In the words of President Obama's Chief of Staff, Rahm Emanuel, "Never let a serious crisis go to waste."

Although reform, regulation and taxation of the energy industry have been hot topics in recent months, they are now getting hotter... much hotter. After taking a back seat to healthcare legislation earlier this year, energy legislative proposals are becoming increasingly prominent as a result of the recent Deepwater Horizon explosion in the Gulf of Mexico.

With vast amounts of oil pouring into the Gulf of Mexico until recently and environmental and economic damages mounting, the energy provisions in President Obama's proposed 2011 Budget and the climate bill are getting renewed attention.

The Budget contains many energy-related tax provisions aimed at increasing the use of "greener" energy and removing tax benefits for companies in the fossil fuel industry. Several of these tax provisions have already been passed, making their way into recent legislation, like the healthcare reform and "jobs" bills. Others are pending in such legislation as The American Jobs and Closing Tax Loopholes Act. These pending energy-related tax proposals and legislation could have a profound impact on the energy industry and will likely be costly for many energy-related companies that have long benefited from various tax provisions.

While President Obama's energy proposals vary in terms of scope and subject, several focus on the repeal of certain tax provisions benefiting fossil fuel producers. These much debated proposals are in line with President Obama's discussions with world leaders at the September 2009 G-20 summit in Pittsburgh, where he agreed to phase out certain provisions favoring fossil fuels so that the United States can transition to a so-called "21st century energy economy." However, little if any attention has been paid in these proposals to the most likely candidate to be the "bridge" to this new energy economy -- natural gas, an abundant domestic source of energy and a "cleaner" alternative (although not without its own environmental controversy and opponents) to other fossil fuels.

Since that meeting, the Gulf of Mexico oil spill has added fuel to the fire of this debate and will likely increase President Obama's push for the removal of these pro-fossil fuel provisions. With that being said, the opposition to the Administration's proposals continues.

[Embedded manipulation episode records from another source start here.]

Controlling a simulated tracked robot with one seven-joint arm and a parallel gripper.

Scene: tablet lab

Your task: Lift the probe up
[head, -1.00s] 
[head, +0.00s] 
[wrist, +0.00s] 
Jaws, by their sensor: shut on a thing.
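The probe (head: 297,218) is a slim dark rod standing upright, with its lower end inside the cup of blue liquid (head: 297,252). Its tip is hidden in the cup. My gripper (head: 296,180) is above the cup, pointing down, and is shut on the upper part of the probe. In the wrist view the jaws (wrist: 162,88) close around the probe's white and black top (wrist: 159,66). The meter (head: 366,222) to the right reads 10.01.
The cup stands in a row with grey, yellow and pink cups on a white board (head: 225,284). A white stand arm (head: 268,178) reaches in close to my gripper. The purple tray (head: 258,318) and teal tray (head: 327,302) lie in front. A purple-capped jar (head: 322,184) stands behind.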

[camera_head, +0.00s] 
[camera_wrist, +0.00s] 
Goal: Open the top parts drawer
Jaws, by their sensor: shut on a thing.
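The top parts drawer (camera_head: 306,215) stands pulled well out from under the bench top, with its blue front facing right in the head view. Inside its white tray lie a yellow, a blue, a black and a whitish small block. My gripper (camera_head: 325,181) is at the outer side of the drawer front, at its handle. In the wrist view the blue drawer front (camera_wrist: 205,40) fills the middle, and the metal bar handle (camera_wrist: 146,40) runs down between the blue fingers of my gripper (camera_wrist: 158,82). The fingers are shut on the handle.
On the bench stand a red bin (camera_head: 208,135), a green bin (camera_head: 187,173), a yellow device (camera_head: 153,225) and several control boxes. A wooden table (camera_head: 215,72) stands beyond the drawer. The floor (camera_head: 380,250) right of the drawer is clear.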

The US Department of Energy's website states that 85 percent of the nation's energy is provided by fossil fuels. So, it is reasonable to conclude that the repeal or amendment of many of these fossil-fuel-related tax provisions (as listed below) will have a significant impact on the economy and the ultimate users of energy -- all Americans.

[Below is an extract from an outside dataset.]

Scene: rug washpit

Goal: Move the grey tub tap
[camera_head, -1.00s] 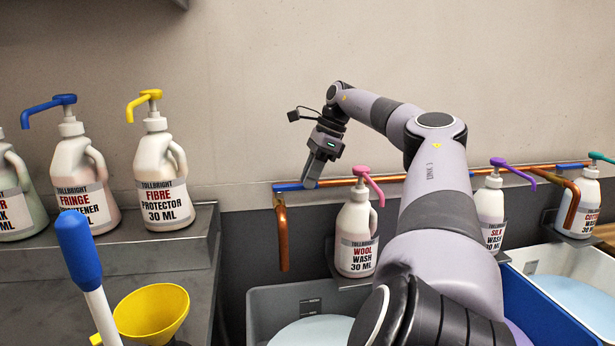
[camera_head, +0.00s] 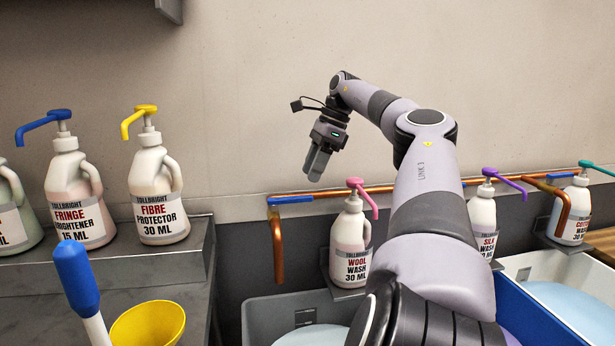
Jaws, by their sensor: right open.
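The grey tub tap is a copper spout (camera_head: 277,246) that bends down from the wall pipe, with a blue lever (camera_head: 290,200) at its top. It stands at the back left of the grey tub (camera_head: 262,318). The lever lies about level, pointing right along the pipe. My right gripper (camera_head: 317,172) is open and empty, its fingers pointing down just above the lever's right end, with a small gap in the picture. The fingers overlap from this angle. My left gripper is out of view.
A WOOL WASH bottle (camera_head: 350,243) with a pink pump stands right of the tap. A FIBRE PROTECTOR bottle (camera_head: 158,195) and others stand on the left ledge, with a yellow funnel (camera_head: 148,326) below. A blue tub (camera_head: 530,315) is at right. The wall above is clear.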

Taxand US discusses the important legislative proposals pending in Congress, the President's 2011 Budget and recently proposed legislation to combat climate change.

Taxand's Take

As with the healthcare bill that was recently enacted into law, expect there to be much partisan politics and fighting over energy legislation. With the heightened attention provided by the Gulf of Mexico oil spill, we are poised for a contentious battle over the future of the US oil and gas industry -- from the on and off again moratorium on deepwater drilling to the elimination of perceived tax "subsidies" to the oil and gas industry. Whatever the outcome, expect there to be extensive tax changes that will impact consumers and businesses alike, with debatable impact on actually transitioning to a 21st century energy economy. As one political satirist pointed out, presidents since Richard Nixon, if not before, have emphasised the need for America to achieve energy independence and then later environmentally friendly energy sources -- and neither seems much closer, despite current rhetoric and government proposals. The only thing that does seem certain is increased regulation and higher taxes.